### SET TASK
Each line from the start of the records below through the line that contains "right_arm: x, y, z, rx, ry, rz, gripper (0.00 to" should be printed exactly. Pictures are omitted.

### TASK DATA
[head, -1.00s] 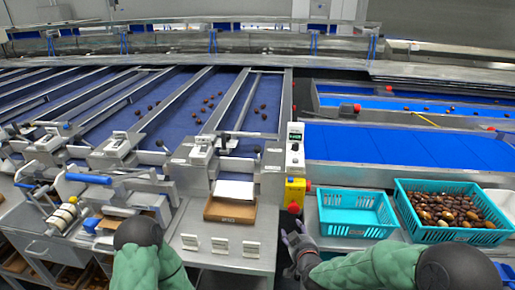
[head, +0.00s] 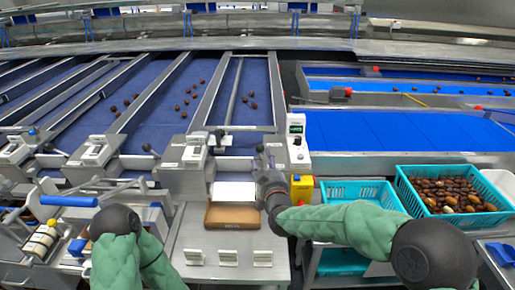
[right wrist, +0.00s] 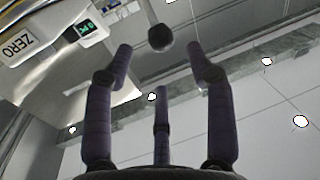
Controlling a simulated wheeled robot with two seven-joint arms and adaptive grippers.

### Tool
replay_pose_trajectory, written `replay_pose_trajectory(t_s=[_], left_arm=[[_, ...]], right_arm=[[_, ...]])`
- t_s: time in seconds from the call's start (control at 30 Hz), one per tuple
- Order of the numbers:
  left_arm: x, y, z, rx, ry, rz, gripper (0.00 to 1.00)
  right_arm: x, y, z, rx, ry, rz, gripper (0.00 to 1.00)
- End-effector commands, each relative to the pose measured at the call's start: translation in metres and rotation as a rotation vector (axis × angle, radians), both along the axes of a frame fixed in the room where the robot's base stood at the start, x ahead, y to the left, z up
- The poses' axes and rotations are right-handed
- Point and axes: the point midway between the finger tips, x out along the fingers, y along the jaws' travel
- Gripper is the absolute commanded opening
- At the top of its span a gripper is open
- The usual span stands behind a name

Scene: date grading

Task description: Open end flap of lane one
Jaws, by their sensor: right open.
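The rightmost wide blue lane (head: 252,105) ends at a metal end unit. A black ball knob (head: 260,148) on a lever stands there; a dark ball also shows beyond my fingertips in the right wrist view (right wrist: 160,38). A white sloping plate (head: 234,190) lies below, over a brown tray (head: 232,216); I cannot tell whether it is the flap. My right gripper (head: 267,165) is open beside the knob, its fingers raised and apart, with nothing held. My left arm shows at lower left, but its gripper is out of view. Lane numbers are not legible.
A control post with a green display (head: 296,128) and a yellow box (head: 302,188) stand just right of my right gripper. Teal crates, one empty (head: 365,186) and one with dates (head: 455,170), are further right. Small white holders (head: 228,258) line the front counter.

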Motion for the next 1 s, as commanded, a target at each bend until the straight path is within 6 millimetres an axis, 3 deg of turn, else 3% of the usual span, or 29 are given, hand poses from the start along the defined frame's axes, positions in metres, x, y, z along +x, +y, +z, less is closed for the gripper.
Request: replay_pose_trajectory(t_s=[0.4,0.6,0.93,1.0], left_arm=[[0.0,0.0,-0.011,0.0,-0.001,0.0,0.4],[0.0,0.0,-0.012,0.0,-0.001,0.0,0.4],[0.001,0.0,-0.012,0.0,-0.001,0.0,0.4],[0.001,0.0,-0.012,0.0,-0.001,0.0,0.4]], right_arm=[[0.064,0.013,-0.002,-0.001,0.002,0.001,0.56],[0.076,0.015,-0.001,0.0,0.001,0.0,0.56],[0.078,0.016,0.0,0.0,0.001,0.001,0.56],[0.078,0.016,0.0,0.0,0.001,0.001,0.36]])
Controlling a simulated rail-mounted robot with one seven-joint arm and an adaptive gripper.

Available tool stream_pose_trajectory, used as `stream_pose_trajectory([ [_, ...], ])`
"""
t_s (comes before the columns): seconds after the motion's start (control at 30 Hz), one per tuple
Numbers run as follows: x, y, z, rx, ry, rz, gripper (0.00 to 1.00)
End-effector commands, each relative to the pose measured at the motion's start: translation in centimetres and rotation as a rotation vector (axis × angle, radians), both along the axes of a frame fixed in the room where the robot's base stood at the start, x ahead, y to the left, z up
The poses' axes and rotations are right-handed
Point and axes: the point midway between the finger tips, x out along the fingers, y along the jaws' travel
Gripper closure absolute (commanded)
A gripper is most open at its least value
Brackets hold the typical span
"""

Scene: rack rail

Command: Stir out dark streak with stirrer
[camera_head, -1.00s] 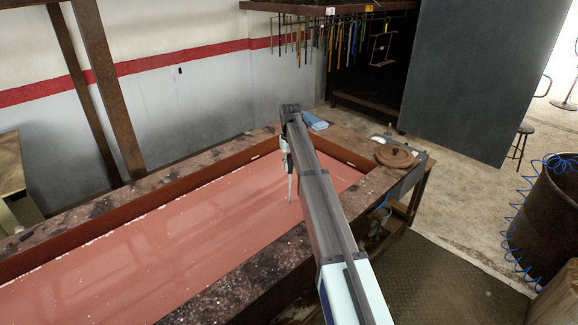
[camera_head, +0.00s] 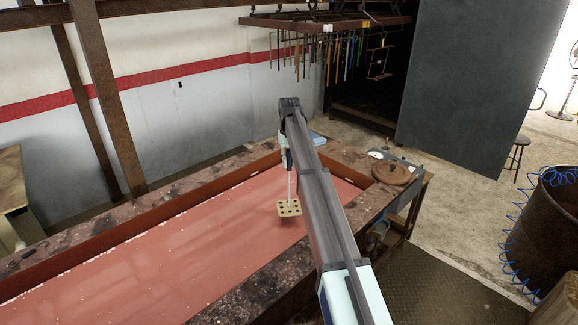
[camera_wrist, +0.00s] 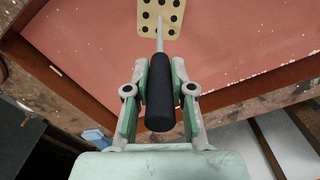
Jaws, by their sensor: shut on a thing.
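My gripper (camera_head: 286,152) is shut on the black handle of the stirrer (camera_head: 289,208). The stirrer hangs upright, with a thin pale rod and a yellowish square plate full of dark holes. In the wrist view the stirrer's black handle (camera_wrist: 160,95) lies between my gripper's green-and-grey fingers (camera_wrist: 159,72), and part of the plate shows at the top. The whole plate shows over the red liquid (camera_head: 170,240) in the long trough, apparently clear of its surface. The liquid has only faint tonal bands; I cannot make out a distinct dark streak.
Rusty trough walls and a speckled ledge (camera_head: 250,290) surround the liquid. A round brown lid (camera_head: 392,172) sits at the trough's right end, with a blue cloth (camera_head: 317,138) at the far corner. A rack (camera_head: 330,22) of hanging rods is behind. A rusty drum (camera_head: 555,215) stands right.

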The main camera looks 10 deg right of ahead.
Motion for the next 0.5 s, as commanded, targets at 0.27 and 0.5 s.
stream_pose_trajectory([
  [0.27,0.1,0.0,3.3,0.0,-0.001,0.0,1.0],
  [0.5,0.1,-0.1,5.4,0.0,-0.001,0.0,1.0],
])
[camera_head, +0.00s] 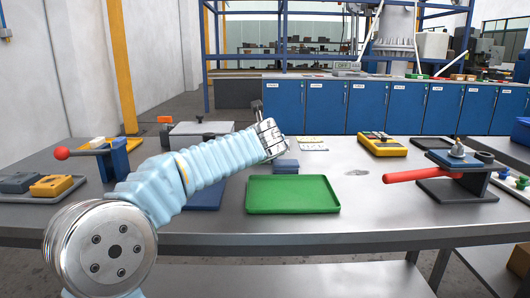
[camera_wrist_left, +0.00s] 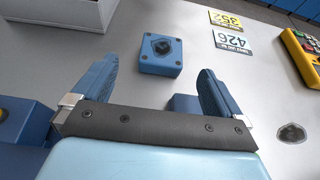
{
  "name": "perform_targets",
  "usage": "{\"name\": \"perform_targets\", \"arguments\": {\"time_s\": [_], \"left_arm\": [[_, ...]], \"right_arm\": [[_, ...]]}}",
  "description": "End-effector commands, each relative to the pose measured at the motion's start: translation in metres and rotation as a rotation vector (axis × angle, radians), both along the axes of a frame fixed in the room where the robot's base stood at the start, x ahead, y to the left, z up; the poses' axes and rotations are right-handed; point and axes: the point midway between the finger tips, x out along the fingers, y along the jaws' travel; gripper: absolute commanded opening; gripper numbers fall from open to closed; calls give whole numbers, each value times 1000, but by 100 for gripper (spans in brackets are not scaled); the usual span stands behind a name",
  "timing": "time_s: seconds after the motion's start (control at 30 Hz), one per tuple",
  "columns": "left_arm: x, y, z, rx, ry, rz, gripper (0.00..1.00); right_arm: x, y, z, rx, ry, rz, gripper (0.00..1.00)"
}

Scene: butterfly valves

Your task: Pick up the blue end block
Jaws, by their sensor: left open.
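A square blue block (camera_wrist_left: 160,57) with a dark socket in its top lies flat on the grey table in the left wrist view, just beyond my left gripper's fingertips. A second blue piece (camera_wrist_left: 184,103) shows partly behind the right-hand finger. Blue block shapes (camera_head: 286,166) also show in the head view, behind the green tray; I cannot tell which piece is which there. My left gripper (camera_wrist_left: 157,70) is open and empty, its fingers spread above the table. In the head view the left gripper (camera_head: 268,138) is above and behind the blue shapes. My right gripper is not in view.
A green tray (camera_head: 293,195) lies in front. A valve with a red lever (camera_head: 415,175) stands right. A yellow device (camera_head: 382,146) and number plates (camera_head: 312,144) lie behind. A grey box (camera_head: 200,135) and a red-knobbed valve (camera_head: 95,152) are left.

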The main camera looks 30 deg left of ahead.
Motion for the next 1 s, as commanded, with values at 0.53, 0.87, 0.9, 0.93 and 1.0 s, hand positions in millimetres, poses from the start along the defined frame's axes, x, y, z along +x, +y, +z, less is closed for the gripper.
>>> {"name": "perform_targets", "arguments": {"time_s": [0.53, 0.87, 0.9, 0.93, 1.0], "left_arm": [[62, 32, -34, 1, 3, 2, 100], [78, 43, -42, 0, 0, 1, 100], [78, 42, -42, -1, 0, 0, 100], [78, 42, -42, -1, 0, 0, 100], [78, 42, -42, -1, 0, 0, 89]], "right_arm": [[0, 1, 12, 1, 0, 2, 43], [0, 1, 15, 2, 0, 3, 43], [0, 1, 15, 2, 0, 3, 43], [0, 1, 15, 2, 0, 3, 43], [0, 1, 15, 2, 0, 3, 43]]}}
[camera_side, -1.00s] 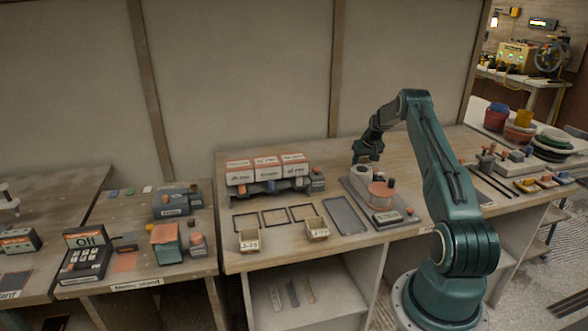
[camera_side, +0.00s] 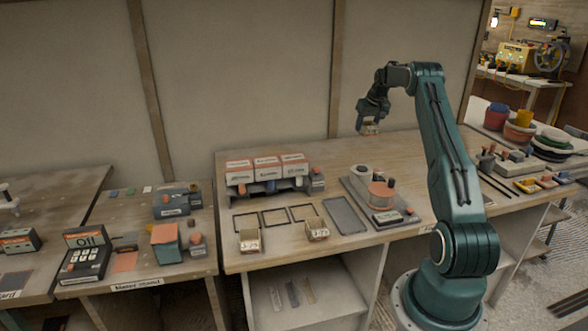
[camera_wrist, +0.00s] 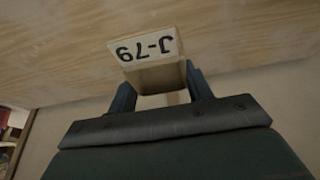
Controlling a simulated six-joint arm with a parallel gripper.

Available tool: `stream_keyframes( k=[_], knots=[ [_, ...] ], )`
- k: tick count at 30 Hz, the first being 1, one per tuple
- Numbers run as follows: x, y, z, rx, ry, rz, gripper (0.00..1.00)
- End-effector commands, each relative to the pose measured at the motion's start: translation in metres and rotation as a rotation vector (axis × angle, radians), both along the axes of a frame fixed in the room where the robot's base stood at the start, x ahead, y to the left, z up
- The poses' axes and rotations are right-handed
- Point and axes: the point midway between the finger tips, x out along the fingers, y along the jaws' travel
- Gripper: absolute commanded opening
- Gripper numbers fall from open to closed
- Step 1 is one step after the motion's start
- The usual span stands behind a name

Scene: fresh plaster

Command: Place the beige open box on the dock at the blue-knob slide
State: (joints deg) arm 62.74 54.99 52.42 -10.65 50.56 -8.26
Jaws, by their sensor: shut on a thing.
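My gripper (camera_side: 369,119) is shut on a beige open box (camera_side: 369,129), held in the air above the back of the bench. In the wrist view the box (camera_wrist: 155,73) sits between my two fingers (camera_wrist: 162,97), with a white label reading J-79 upside down. The slide with a blue knob (camera_side: 270,186) is in the middle of a row of slides carrying white-and-orange boxes. A dark, empty dock frame (camera_side: 274,217) lies on the bench in front of it, between two similar frames.
Two similar beige open boxes (camera_side: 249,240) (camera_side: 317,230) stand at the front edge. A grey tray (camera_side: 345,215) lies right of the frames. A grey base with a reddish round part (camera_side: 381,194) stands farther right. Bench behind it is clear.

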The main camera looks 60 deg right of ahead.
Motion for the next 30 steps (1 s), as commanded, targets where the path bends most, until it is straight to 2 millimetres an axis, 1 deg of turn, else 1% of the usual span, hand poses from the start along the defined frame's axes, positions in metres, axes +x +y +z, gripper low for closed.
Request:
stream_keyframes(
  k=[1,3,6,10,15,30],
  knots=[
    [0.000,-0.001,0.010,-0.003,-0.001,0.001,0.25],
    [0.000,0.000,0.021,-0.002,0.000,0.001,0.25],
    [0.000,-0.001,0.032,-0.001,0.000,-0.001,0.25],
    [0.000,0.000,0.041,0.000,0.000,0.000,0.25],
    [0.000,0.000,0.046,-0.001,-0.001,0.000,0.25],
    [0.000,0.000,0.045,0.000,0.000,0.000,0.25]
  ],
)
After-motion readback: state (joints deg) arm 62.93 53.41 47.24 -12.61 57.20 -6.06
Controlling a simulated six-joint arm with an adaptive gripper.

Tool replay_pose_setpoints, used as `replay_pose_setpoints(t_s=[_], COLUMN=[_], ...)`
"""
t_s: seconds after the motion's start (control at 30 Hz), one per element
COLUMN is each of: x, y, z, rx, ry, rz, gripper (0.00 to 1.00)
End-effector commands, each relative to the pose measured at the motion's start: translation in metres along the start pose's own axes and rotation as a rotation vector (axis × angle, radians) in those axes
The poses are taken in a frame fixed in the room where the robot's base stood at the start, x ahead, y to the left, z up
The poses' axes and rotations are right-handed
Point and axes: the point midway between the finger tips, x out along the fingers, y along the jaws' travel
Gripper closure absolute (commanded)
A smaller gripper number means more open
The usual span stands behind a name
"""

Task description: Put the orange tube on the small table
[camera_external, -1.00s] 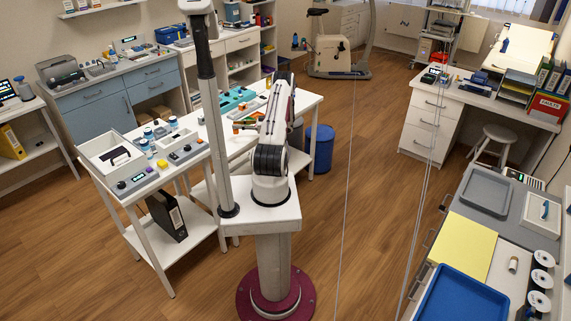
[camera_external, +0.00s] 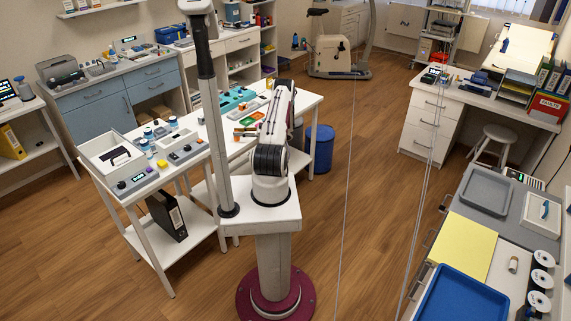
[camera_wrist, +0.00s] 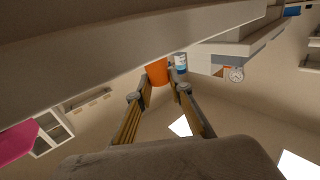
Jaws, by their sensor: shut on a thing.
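In the wrist view, the orange tube (camera_wrist: 157,71) is between the tips of my gripper (camera_wrist: 159,91). My gripper is shut on it. One end of the tube is cut off from sight by the large grey surface across the top. In the external view my arm hides the gripper, and I cannot make out the tube with certainty. A white table with a lower shelf (camera_external: 196,240) stands left of my base. I cannot tell for sure whether it is the small table.
A white box (camera_external: 105,150), small jars and grey devices crowd the left tabletop. Green and orange trays (camera_external: 251,118) lie behind my arm. A blue bin (camera_external: 320,150) stands on the floor to its right. In the wrist view, a blue-and-white container (camera_wrist: 180,63) is beside the tube.

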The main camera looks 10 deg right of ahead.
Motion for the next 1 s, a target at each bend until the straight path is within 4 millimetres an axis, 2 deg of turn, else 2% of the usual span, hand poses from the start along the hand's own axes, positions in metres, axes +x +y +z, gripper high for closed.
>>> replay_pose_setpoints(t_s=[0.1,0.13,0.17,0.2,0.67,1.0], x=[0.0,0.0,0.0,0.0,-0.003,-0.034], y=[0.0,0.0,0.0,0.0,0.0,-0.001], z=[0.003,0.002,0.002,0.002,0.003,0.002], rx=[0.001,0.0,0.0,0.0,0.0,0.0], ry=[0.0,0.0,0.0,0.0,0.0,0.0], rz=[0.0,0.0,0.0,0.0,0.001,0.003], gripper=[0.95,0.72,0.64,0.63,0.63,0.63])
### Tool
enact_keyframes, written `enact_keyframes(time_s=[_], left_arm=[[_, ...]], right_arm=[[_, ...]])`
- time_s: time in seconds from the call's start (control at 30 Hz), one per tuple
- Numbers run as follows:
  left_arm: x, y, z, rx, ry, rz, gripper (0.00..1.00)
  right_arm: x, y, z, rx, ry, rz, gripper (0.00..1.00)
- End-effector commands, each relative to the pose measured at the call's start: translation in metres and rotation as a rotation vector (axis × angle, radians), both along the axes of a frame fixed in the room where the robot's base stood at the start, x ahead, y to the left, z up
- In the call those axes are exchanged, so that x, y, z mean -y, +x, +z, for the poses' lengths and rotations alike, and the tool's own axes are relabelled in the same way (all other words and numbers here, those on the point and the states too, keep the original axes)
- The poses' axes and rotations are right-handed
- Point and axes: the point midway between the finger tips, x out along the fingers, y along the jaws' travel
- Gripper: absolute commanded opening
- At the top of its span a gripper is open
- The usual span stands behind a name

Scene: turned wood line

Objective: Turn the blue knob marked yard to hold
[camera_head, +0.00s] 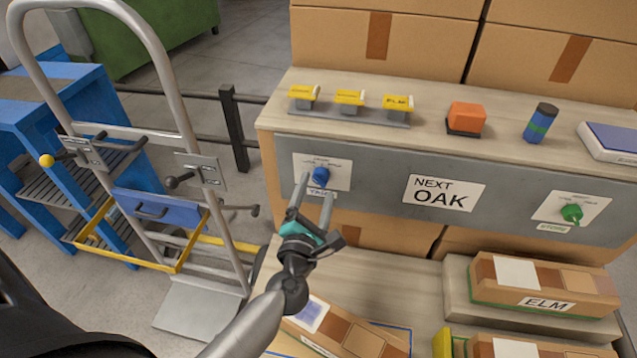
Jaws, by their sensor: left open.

### ANSWER TO THIS TASK
[head, -1.00s] 
[head, +0.00s] 
[right wrist, +0.00s] 
Controlling a simulated wheeled robot with two seven-joint arms and adaptive grippers.

### Tool
replay_pose_trajectory, written `replay_pose_trajectory(t_s=[_], left_arm=[[_, ...]], right_arm=[[_, ...]])`
- t_s: time in seconds from the call's start (control at 30 Hz), one per tuple
- Order of the numbers:
  left_arm: x, y, z, rx, ry, rz, gripper (0.00 to 1.00)
  right_arm: x, y, z, rx, ry, rz, gripper (0.00 to 1.00)

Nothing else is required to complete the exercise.